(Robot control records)
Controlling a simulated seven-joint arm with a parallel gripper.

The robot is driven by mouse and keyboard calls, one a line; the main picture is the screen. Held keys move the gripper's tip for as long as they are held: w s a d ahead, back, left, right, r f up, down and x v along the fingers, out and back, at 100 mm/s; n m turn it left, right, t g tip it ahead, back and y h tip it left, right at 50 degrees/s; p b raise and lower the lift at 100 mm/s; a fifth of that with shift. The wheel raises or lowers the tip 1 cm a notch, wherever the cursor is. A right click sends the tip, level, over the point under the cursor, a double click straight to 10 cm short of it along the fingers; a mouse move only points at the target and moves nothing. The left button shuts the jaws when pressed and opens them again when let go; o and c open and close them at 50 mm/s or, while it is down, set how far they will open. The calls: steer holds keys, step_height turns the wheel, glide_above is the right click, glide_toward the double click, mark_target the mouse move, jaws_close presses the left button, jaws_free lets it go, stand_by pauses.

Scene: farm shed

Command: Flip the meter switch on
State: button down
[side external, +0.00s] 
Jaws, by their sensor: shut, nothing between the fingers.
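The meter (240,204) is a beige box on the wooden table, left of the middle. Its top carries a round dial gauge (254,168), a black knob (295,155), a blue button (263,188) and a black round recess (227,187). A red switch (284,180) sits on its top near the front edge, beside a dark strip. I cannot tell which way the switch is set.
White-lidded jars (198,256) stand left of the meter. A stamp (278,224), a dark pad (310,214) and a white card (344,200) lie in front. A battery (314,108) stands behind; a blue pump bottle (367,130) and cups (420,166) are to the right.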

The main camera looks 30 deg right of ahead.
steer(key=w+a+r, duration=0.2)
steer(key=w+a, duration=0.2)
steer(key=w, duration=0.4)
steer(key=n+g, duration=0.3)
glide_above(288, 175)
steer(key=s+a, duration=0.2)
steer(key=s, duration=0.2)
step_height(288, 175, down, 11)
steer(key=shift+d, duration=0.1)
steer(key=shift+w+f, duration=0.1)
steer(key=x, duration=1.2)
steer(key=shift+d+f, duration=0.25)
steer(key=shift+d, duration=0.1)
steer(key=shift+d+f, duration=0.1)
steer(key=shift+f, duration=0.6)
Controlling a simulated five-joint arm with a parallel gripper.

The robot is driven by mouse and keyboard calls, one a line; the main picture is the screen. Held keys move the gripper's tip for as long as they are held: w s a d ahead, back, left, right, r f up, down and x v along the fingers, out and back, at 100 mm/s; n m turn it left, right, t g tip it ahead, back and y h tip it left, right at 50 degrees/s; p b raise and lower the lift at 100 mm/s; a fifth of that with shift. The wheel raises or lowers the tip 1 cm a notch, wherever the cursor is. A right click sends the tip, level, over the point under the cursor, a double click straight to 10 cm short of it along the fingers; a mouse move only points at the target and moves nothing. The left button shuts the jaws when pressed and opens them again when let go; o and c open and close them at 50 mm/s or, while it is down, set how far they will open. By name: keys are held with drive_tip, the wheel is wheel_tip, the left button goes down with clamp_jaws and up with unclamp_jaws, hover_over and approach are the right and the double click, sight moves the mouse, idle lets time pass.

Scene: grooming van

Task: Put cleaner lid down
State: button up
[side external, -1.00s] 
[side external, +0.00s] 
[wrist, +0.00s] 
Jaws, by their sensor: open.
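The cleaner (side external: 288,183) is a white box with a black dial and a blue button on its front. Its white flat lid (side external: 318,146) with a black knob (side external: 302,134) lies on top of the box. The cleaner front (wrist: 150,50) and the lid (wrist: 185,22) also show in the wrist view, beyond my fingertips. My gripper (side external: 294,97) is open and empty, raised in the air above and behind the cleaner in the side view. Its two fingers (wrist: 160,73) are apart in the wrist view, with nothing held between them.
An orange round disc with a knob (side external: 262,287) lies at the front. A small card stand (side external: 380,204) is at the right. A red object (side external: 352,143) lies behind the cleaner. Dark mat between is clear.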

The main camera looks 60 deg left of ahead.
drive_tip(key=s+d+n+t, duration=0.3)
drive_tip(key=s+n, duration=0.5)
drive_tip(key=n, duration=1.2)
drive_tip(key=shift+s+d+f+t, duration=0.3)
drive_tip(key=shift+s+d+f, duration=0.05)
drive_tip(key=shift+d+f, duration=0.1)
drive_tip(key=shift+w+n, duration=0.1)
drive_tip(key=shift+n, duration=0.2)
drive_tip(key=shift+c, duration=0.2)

• [INSTRUCTIONS FOR THE TASK]: Give again, word for word, every line of the listing above from the one with "Scene: grooming van" to the one with "[wrist, +0.00s]", both inclusive, and nothing beyond them.

• [THE REPLY]:
Scene: grooming van

Task: Put cleaner lid down
State: button up
[side external, -1.00s] 
[side external, +0.00s] 
[wrist, +0.00s] 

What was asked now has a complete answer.